As I listened to her reasons, I thought how sad that she would allow those thoughts to destroy the friendship of a sibling who genuinely cared about her. I thought of a relationship she had missed out on and the family gatherings she had excluded herself from. I thought of her ongoing loss. What I found especially sad was how much healing would have come to her,  if she had only been willing to let go of her pride and forgive.

That we are willing to forgive others is important to Jesus. Who other than Jesus, or a mom with a brood of kids, insists that we forgive each other?  The problem with hanging onto resentment is that eventually it will eat us up. Long term grudges imprison our possibilities. We cannot live our lives with joy, while simmering with resentment.

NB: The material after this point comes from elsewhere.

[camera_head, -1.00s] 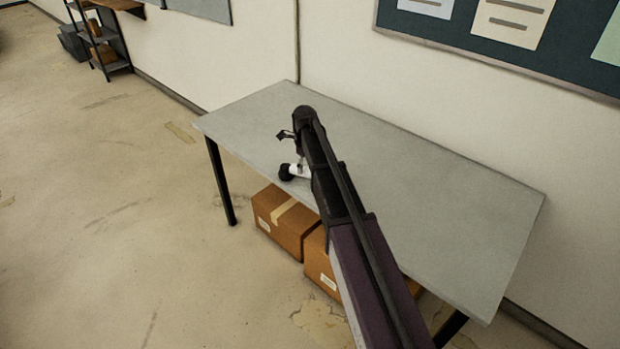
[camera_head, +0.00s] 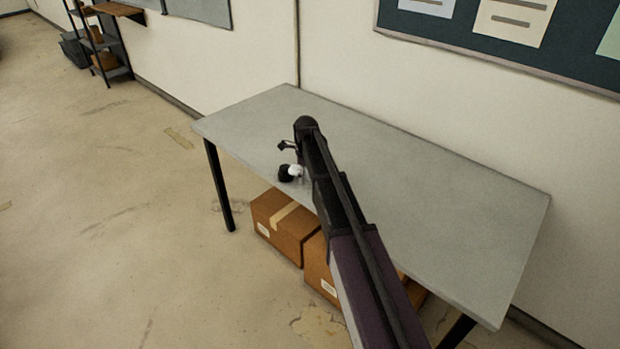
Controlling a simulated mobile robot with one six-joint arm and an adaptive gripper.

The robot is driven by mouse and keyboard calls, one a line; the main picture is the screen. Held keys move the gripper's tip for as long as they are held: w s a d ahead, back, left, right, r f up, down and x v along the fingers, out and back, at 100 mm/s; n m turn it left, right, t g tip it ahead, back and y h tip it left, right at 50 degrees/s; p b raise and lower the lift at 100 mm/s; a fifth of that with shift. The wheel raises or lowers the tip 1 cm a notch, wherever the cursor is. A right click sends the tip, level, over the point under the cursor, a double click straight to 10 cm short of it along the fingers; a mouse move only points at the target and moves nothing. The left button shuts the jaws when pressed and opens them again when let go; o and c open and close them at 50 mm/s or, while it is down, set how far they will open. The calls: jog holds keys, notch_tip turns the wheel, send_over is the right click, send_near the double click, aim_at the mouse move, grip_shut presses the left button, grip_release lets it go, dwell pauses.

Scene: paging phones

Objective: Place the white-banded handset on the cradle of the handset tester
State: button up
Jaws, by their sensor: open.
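A handset (camera_head: 287,174) with a dark rounded end and a white band lies near the front left edge of the grey table. The rest of it is hidden behind my arm. My gripper (camera_head: 287,147) is only partly visible, with a dark finger sticking out left of my arm, just behind the handset in the picture. It is open, and I see nothing held in it. I cannot tell whether it touches the handset. No handset tester or cradle shows in this view.
The grey table (camera_head: 440,215) is bare to the right of my arm. Cardboard boxes (camera_head: 284,222) stand under it. A wall with a notice board (camera_head: 480,40) is behind. A shelf rack (camera_head: 98,40) stands at the far left. The floor on the left is open.

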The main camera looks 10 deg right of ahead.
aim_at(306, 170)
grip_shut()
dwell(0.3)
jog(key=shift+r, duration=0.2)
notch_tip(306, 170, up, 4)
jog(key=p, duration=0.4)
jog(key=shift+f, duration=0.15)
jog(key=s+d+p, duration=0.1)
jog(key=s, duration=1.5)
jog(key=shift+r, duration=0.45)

The need to forgive is just as real and genuine as our need to be forgiven.  Not forgiving destroys our spirits and our souls. When we refuse to forgive it causes not only us grief, but God. Paul said as much when he wrote these words to the people of Ephesus: “Do not grieve the Holy Spirit of God with which you were marked with a seal for the day of redemption. Put away from you all bitterness and wrath and anger and wrangling and slander together with all malice and be kind to one another, tenderhearted, forgiving one another as God in Christ has forgiven you.” Ephesians 4:30-32

In your life there may be a person who needs your forgiveness. There may be a person who really needs to know that you have decided to forgive. Who in your life might that be? What can you do to express that forgiveness? What symbol can you share? May God give you grace to forgive, even as God has forgiven you.

*The season of Lent begins this year with  Ash Wednesday on March 1.